Our prayer life is changed. Now we actually talk with someone we know as a Father in the very best sense of that word. We read the Bible with new delight. Statements we heard as children about the Bible being a love letter finally begin to make sense. Our hearts burn within us because we see Christ in every story and epistle. We know the Holy Spirit in new ways that feel personal and unmistakably present, and we sense the loving, mighty hand of God on our lives and in our hearts.

Then, as it always does, the glow fades. We look around us and realize we’re still out of the garden. The car breaks down, and we call the people with the tow truck, who arrive two hours late and overcharge us for our services. A plane crashes, and we mourn the death of a husband, a father, son, brother, friend. Our bodies grow weary more quickly, and new aches and pains appear almost daily. Gas tanks run empty. Power companies want to be paid. Depression recurs. Sexual struggles that seemed to disappear come back.

Employers ignore good performance, and good work goes unrewarded. Someone snubs us and we’re flooded with self-hatred. A good friend gets caught in an affair. An unmarried daughter tells her parents she’s pregnant, and a son is arrested for drug possession.

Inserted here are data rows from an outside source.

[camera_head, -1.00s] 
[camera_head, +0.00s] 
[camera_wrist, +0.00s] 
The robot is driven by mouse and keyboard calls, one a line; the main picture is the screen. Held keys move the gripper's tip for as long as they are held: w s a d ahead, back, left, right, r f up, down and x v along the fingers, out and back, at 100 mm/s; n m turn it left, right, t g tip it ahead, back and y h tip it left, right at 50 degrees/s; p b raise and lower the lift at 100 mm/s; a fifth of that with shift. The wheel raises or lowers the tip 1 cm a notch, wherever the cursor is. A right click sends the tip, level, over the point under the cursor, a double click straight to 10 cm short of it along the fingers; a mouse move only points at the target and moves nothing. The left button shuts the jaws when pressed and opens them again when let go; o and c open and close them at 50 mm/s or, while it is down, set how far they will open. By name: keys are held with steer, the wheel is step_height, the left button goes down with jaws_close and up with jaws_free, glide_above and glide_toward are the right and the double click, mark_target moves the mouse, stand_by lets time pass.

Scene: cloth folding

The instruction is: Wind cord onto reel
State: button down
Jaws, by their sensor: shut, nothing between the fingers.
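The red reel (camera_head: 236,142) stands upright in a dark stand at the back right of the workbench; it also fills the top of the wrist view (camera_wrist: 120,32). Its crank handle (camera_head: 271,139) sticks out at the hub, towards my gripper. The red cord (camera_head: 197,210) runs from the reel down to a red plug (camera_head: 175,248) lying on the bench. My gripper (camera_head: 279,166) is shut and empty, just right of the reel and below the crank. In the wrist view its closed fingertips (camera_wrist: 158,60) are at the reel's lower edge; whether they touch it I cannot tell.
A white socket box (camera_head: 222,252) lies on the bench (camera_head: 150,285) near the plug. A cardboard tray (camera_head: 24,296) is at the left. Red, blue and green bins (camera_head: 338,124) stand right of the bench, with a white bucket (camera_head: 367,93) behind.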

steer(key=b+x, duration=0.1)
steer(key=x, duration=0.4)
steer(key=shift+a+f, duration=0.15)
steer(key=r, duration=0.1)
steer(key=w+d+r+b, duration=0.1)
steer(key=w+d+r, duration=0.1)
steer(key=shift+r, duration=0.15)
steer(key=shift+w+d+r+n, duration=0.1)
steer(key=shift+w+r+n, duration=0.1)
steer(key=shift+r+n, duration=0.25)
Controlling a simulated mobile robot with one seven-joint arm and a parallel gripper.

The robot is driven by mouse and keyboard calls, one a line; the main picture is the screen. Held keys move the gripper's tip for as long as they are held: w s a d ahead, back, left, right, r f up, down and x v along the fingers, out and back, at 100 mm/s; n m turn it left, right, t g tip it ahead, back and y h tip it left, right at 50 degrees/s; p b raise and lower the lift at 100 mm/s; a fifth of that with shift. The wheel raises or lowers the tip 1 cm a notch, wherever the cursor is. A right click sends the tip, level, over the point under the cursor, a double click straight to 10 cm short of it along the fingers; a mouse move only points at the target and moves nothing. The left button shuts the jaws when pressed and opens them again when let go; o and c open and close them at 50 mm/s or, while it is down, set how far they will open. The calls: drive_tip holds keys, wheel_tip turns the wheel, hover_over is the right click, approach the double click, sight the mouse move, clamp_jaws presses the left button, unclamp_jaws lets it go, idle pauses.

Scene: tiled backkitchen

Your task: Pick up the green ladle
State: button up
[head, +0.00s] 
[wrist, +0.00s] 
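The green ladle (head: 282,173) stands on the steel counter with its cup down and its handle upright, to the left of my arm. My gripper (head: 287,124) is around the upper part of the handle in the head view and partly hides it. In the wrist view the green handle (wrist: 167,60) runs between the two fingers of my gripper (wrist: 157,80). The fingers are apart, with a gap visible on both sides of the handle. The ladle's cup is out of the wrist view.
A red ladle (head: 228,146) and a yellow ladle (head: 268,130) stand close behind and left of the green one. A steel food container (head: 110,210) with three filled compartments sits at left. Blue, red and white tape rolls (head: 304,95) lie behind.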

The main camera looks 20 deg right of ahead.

Was that moment of knowing God real? Was it fantasy? Is he really there? Do I want to know him, or do I just want a way out, a way to feel better? Is there any joy in Christ apart from the blessings of godly kids, good friends, health, and money? Could I make it with just him?

And then our attention returns, in no particular order, to that inconsolable longing, the enticement of godly people, our wretched self-centeredness, the reality of God’s spirit, the inevitability of suffering, and our hope for a better day—and again we are immobilized. The frantic pressure to handle everything is relieved and we fall down, stilled by the overwhelming awareness of our souls, life, and the eternal: reduced to wanting God—and nothing more. The tingle of anticipation returns, and we realize that the hope within us has not died. Then he speaks. Once again, our hearts are lifted along with our bodies, and we sing, we dance, we shout for joy.

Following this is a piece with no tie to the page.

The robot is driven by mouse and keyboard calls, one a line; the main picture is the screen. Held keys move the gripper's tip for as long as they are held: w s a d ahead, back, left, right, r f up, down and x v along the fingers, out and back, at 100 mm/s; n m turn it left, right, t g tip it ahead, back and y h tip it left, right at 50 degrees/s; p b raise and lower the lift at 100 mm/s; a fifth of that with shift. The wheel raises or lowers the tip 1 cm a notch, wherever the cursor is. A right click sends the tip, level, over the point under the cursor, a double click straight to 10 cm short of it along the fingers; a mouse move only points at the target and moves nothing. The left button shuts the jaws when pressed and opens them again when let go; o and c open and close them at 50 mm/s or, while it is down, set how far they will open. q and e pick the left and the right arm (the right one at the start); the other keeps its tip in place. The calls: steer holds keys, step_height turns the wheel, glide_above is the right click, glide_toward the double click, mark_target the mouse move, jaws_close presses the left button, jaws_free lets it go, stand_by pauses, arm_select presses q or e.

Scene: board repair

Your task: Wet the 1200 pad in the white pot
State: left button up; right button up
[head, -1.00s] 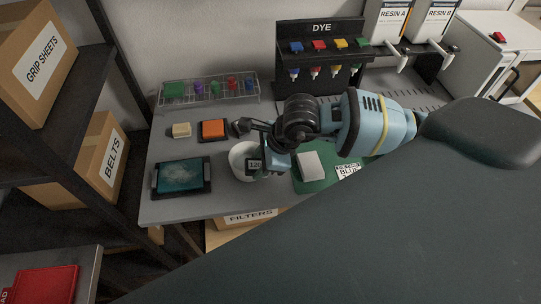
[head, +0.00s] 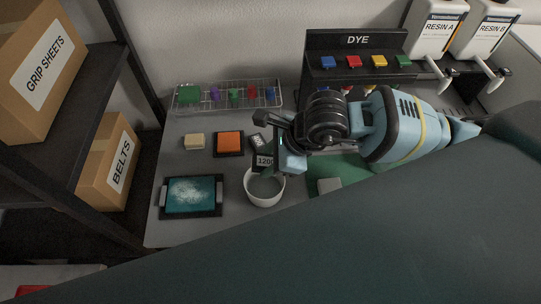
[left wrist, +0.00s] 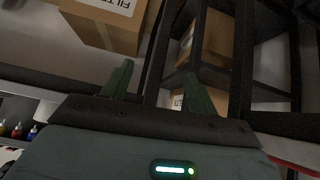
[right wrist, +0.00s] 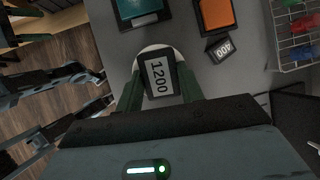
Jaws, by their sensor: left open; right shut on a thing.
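The 1200 pad (head: 264,161) is a dark block with a white label. My right gripper (right wrist: 160,84) is shut on it, and the label faces the right wrist camera. The white pot (head: 264,194) stands upright on the bench. In the head view the pad shows at the pot's far rim, above the opening; whether it touches the pot I cannot tell. In the right wrist view the pot's pale rim (right wrist: 150,49) shows behind the pad. My left gripper (left wrist: 157,88) is open and empty, away from the bench top, seen only in its wrist view.
A 400 pad (head: 258,144) lies behind the pot. An orange block (head: 229,141), a beige block (head: 194,141) and a teal screen-like panel (head: 191,195) lie to the left. A wire rack (head: 225,96) and the dye stand (head: 357,42) are at the back. A green mat (head: 345,166) lies right.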

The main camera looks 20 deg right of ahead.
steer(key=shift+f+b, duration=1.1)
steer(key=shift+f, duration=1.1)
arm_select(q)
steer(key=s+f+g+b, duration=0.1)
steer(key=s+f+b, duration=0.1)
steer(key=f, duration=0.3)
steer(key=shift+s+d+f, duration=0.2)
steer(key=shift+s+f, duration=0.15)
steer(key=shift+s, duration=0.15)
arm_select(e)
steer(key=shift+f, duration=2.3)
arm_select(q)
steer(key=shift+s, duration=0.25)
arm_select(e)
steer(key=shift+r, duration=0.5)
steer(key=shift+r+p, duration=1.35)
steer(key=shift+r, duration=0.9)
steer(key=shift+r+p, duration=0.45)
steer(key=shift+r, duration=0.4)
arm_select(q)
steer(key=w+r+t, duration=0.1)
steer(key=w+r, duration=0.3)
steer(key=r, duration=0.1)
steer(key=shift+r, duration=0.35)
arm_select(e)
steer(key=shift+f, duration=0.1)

Then life continues. Another day, another disappointment, another pleasure. But now, as we walk along the path of everyday living, something is different. Our focus is drawn more easily to Christ. And slowly we change. Some even report a glow, an enticing fragrance.

Then one day we move from this world to the next. And our Lord greets us with a bear hug. We collapse before him in reverence and wonder, but his embrace keeps us close. He laughs and says, “look behind you!” And there is our brother who died years ago, happier than we’ve ever seen him, and our parents, and our miscarried baby, and Dr. Luke, and Elijah, and Enoch. Now we’re laughing. We can’t stop. And the sweetest voice in all creation says, “Welcome. You’re finally home!”